Il y a quelque temps de cela, Sesomiris me partagea son intérêt pour Jeanne de Bellevile (1300-1363), première femme-corsaire attestée de l'histoire. Il était convaincu que cette noble dame fumait la pipe, mais était dans l’incapacité de le démontrer. Cette hypothèse me parut farfelue, car d'après l'histoire officielle, le tabac n'est apparu en Europe qu'au XVIe siècle. Aussi m'empressai-je de l'oublier.
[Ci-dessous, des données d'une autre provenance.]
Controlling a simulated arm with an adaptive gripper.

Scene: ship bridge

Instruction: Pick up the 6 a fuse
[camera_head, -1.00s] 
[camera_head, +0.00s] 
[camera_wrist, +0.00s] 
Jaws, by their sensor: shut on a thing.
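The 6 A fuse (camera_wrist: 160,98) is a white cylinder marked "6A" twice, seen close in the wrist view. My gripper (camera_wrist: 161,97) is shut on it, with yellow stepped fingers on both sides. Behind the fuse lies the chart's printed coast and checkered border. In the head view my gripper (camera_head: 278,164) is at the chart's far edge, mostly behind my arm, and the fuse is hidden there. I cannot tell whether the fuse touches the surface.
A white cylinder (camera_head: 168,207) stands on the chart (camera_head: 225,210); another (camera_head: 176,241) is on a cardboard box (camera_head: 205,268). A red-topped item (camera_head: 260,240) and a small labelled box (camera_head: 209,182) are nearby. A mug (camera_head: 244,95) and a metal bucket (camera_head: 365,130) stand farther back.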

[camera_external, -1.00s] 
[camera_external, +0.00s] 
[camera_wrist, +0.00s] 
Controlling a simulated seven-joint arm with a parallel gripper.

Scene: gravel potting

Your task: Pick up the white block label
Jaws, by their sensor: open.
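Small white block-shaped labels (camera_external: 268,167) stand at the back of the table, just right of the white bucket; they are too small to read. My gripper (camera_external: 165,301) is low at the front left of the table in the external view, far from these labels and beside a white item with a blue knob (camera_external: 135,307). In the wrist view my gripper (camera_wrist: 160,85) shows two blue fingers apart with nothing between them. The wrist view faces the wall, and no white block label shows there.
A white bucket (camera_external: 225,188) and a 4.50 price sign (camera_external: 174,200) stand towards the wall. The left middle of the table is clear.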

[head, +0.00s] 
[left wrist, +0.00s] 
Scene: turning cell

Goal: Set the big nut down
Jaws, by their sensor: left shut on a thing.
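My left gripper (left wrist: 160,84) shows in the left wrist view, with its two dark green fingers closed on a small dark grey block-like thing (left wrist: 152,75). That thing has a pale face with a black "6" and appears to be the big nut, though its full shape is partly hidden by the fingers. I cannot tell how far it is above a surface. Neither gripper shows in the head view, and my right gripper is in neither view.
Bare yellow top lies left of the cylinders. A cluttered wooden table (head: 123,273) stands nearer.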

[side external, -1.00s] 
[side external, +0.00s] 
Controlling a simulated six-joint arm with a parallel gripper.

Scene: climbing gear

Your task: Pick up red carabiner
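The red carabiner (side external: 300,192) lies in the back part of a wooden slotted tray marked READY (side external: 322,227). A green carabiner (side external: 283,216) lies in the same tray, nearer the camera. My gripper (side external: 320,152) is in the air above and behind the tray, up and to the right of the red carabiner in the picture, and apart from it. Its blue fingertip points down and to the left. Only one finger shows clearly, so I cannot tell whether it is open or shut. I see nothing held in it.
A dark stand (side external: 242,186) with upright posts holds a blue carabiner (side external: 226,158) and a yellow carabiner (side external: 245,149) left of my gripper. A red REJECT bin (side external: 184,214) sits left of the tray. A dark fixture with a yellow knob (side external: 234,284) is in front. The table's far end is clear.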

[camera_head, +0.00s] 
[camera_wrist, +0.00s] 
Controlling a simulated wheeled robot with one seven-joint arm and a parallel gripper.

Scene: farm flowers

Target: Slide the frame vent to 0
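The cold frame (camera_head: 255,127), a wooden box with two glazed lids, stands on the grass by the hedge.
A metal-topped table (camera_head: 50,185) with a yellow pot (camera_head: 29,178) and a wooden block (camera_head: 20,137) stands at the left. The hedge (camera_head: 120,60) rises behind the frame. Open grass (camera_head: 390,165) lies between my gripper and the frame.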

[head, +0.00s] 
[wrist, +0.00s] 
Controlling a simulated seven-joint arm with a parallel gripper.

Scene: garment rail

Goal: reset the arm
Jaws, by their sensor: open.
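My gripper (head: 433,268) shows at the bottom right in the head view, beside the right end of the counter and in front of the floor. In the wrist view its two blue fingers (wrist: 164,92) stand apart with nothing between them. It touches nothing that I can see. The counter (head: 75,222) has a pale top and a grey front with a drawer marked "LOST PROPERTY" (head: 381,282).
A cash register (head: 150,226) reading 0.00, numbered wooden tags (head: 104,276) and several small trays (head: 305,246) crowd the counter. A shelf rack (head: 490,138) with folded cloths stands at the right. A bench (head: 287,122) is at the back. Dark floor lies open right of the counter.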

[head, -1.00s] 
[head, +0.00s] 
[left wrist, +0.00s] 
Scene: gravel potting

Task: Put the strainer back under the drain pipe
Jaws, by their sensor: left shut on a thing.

Quelque mois plus tard, alors que je feuilletais les rayons d'un obscur bouquiniste de Brest, je tombai sur une édition très ancienne des deux Testaments de Villon (le Petit et le Grand), auquel l'imprimeur (Quimper, 1632) avait cru bon d'ajouter un appendice intitulé « Suivi de quatre autres Testaments anonymes ». Intrigué par ces « testaments anonymes », je m’empressai de consulter la fin du volume et tombai sur un poème daté par l’éditeur de 1343. Le texte affirmait avoir été rédigé à Morlaix. Morlaix, 1343 : précisément la date et le lieu où prit fin l’aventure flibustière de Jeanne de Belleville, après son naufrage et avant qu’elle se réfugiât en Angleterre pour y finir sa vie. Dans sa préface, l’éditeur prétendait que Villon, lors de sa fuite à Angers (cf. Le Lais, VI), avait pris connaissance de ces vieux manuscrit, et qu’il s’en était inspiré en partie pour rédiger ses Testaments. C’est ainsi que l’éditeur justifiait son choix de les placer en appendice. A l’appui de cette thèse, on notera en effet la similitude de certaines expressions. Si ces affirmations sont exactes, alors cela corroborerait la thèse de Sesomiris, selon laquelle Jeanne de Belleville fumait la pipe. Pour que chacun puisse forger son opinion, je reproduis ci-après le poème, tel que je l’ai recopié chez le bouquiniste. A chacun de juger.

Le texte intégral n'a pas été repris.